Problem details -> Locate every line that holds the string "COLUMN" and copy it.

## Begin

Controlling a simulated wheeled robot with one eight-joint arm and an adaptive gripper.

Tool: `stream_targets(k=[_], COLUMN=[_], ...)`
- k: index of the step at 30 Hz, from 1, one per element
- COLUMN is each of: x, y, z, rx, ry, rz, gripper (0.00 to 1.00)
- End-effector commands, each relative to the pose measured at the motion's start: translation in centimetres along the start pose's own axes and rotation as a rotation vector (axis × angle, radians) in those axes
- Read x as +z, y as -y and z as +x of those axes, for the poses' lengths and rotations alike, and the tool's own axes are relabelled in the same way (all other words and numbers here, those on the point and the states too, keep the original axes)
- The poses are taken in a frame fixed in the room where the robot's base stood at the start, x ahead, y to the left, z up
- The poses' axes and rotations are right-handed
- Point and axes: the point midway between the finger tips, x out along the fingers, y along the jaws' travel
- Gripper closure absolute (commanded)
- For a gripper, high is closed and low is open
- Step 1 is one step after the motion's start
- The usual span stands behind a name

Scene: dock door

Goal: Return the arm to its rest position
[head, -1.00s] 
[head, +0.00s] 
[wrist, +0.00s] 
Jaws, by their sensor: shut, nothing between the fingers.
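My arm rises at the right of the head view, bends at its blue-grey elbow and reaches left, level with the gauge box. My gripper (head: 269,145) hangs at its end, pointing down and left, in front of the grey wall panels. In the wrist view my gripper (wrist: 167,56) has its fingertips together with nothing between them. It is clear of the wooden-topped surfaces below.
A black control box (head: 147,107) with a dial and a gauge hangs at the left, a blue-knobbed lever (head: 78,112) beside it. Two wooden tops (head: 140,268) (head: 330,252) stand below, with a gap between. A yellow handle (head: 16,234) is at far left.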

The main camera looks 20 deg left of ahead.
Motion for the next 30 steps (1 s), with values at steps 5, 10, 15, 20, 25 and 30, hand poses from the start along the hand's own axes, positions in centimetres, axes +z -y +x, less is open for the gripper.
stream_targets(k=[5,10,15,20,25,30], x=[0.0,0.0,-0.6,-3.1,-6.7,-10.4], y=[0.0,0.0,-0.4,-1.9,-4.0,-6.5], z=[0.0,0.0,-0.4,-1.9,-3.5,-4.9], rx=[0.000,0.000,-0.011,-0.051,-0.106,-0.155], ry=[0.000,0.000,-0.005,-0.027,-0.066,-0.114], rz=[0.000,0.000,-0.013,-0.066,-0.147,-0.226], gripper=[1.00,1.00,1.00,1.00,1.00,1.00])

## End

Exercise response ->
Tool: `stream_targets(k=[_], COLUMN=[_], ...)`
- COLUMN is each of: x, y, z, rx, ry, rz, gripper (0.00 to 1.00)

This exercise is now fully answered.